[Tool calls from robot episodes]
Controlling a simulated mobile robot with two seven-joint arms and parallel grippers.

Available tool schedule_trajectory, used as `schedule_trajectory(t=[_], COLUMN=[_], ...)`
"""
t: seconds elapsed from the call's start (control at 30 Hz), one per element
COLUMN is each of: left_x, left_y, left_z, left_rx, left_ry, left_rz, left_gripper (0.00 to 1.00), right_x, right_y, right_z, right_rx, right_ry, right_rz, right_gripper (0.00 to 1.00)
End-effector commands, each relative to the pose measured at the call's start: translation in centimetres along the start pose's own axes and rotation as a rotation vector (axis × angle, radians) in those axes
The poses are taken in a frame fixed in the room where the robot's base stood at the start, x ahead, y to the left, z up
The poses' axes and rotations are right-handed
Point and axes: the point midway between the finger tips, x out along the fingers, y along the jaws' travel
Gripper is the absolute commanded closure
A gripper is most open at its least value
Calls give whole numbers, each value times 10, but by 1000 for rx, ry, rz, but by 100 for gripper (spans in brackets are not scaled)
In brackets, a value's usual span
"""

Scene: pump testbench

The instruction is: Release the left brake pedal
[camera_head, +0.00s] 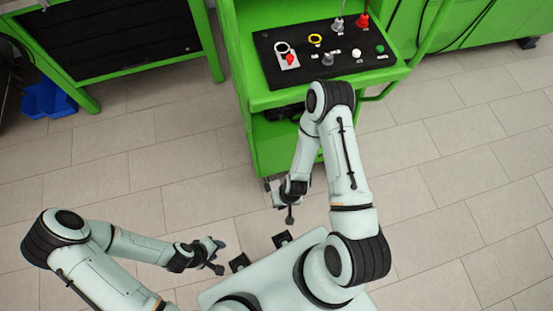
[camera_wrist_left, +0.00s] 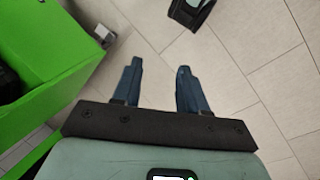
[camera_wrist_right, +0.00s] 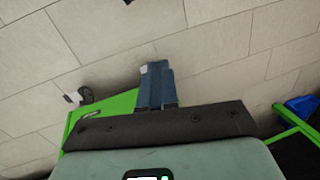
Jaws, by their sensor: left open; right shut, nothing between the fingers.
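The brake pedal itself is too small to make out. A caster (camera_head: 269,184) shows at the foot of the green cart (camera_head: 240,60), partly hidden near my right arm. A small pale and dark part, likely a caster, shows beside green metal in the left wrist view (camera_wrist_left: 103,36) and in the right wrist view (camera_wrist_right: 78,96). My left gripper (camera_head: 219,256) is open and empty above the floor, apart from the cart; its spread fingers show in the left wrist view (camera_wrist_left: 158,90). My right gripper (camera_head: 290,214) is shut and empty near the cart's lower front; its fingers (camera_wrist_right: 155,86) touch.
A black panel (camera_head: 270,65) with several knobs and switches lies on the cart's top. A green bench (camera_head: 215,62) stands at the left, with a blue bin (camera_head: 46,100) beside it. Tiled floor (camera_head: 160,180) is clear between bench and cart.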

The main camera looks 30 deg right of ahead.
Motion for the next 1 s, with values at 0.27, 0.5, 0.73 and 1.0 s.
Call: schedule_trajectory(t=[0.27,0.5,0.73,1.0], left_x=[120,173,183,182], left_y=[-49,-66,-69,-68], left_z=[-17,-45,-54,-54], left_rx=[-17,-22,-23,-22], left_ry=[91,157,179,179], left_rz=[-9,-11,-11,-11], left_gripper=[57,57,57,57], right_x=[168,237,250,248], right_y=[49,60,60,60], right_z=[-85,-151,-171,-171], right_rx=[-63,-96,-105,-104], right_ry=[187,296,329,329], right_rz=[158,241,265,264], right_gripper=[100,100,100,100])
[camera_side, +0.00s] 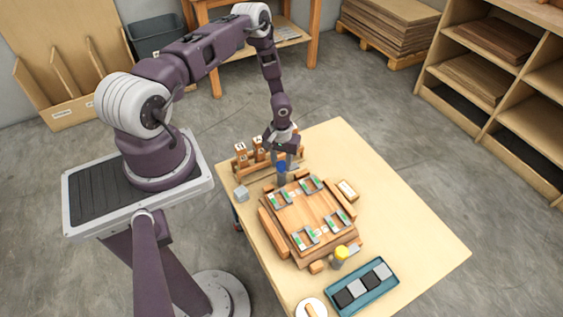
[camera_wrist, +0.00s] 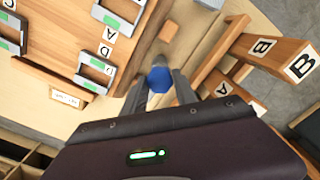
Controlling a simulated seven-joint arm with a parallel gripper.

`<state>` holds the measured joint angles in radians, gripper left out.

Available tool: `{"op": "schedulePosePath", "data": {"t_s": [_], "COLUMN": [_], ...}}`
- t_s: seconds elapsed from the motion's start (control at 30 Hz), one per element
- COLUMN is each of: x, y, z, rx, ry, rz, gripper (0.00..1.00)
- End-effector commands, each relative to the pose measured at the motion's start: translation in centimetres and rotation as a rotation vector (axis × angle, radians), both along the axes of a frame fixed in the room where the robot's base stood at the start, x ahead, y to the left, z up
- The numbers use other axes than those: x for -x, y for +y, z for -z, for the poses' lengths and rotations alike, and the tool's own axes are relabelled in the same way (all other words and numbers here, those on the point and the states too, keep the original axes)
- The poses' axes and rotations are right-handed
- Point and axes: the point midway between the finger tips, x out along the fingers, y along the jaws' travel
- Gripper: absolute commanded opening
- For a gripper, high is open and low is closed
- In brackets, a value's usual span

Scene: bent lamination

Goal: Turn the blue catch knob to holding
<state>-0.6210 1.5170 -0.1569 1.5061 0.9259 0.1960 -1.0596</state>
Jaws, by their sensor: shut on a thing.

▸ **Given request**
Set every line down exactly as written, leaving each picture out.

▸ **Task answer**
Controlling a simulated mobile robot with two seven-joint arms and parallel grippers.

Available tool schedule_trajectory, used as `schedule_trajectory(t=[_], COLUMN=[_], ...)`
"""
t: seconds elapsed from the call's start (control at 30 Hz), one per element
COLUMN is each of: left_x, left_y, left_z, left_rx, left_ry, left_rz, left_gripper (0.00 to 1.00), right_x, right_y, right_z, right_rx, right_ry, right_rz, right_gripper (0.00 to 1.00)
End-effector commands, each relative to the pose measured at the call's start: translation in centimetres along the start pose's own axes and rotation as a rotation vector (axis × angle, radians) in those axes
The poses are taken in a frame fixed in the room where the robot's base stood at the start, x ahead, y to the left, z up
The poses' axes and rotations are right-handed
Point and axes: the point midway between the finger tips, x out along the fingers, y along the jaws' travel
Gripper is the absolute commanded closure
A gripper is most open at its least value
Calls give whole numbers, each value times 10, but by 1000 for rx, ry, rz, but by 100 for gripper (spans in brackets are not scaled)
In brackets, a value's usual span
"""

Scene: pump testbench

The instruction is: Release the left brake pedal
[camera_head, +0.00s] 
[camera_wrist_left, +0.00s] 
[camera_wrist_right, +0.00s] 
Jaws, by their sensor: left open; right shut, nothing between the fingers.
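The brake pedal itself is too small to make out. A caster (camera_head: 269,184) shows at the foot of the green cart (camera_head: 240,60), partly hidden near my right arm. A small pale and dark part, likely a caster, shows beside green metal in the left wrist view (camera_wrist_left: 103,36) and in the right wrist view (camera_wrist_right: 78,96). My left gripper (camera_head: 219,256) is open and empty above the floor, apart from the cart; its spread fingers show in the left wrist view (camera_wrist_left: 158,90). My right gripper (camera_head: 290,214) is shut and empty near the cart's lower front; its fingers (camera_wrist_right: 155,86) touch.
A black panel (camera_head: 270,65) with several knobs and switches lies on the cart's top. A green bench (camera_head: 215,62) stands at the left, with a blue bin (camera_head: 46,100) beside it. Tiled floor (camera_head: 160,180) is clear between bench and cart.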

The main camera looks 30 deg right of ahead.
Motion for the next 1 s, with values at 0.27, 0.5, 0.73 and 1.0 s.
Call: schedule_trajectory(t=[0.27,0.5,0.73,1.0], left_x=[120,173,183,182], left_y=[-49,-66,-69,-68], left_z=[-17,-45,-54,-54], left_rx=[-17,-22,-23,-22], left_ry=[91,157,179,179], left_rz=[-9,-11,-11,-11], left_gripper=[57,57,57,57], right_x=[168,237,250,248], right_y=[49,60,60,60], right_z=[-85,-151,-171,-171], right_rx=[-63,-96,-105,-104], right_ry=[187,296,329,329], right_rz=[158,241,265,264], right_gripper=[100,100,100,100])
[camera_side, +0.00s] 
[camera_wrist, +0.00s] 
Controlling a simulated seven-joint arm with a parallel gripper.

`<state>` holds the measured joint angles in radians, gripper left out.

Available tool: `{"op": "schedulePosePath", "data": {"t_s": [_], "COLUMN": [_], ...}}`
- t_s: seconds elapsed from the motion's start (control at 30 Hz), one per element
- COLUMN is each of: x, y, z, rx, ry, rz, gripper (0.00..1.00)
- End-effector commands, each relative to the pose measured at the motion's start: translation in centimetres and rotation as a rotation vector (axis × angle, radians), both along the axes of a frame fixed in the room where the robot's base stood at the start, x ahead, y to the left, z up
- The numbers use other axes than those: x for -x, y for +y, z for -z, for the poses' lengths and rotations alike, and the tool's own axes are relabelled in the same way (all other words and numbers here, those on the point and the states too, keep the original axes)
- The poses' axes and rotations are right-handed
- Point and axes: the point midway between the finger tips, x out along the fingers, y along the jaws' travel
- Gripper: absolute commanded opening
- For a gripper, high is open and low is closed
- In brackets, a value's usual span

Scene: bent lamination

Goal: Turn the blue catch knob to holding
<state>-0.6210 1.5170 -0.1569 1.5061 0.9259 0.1960 -1.0596</state>
Jaws, by their sensor: shut on a thing.

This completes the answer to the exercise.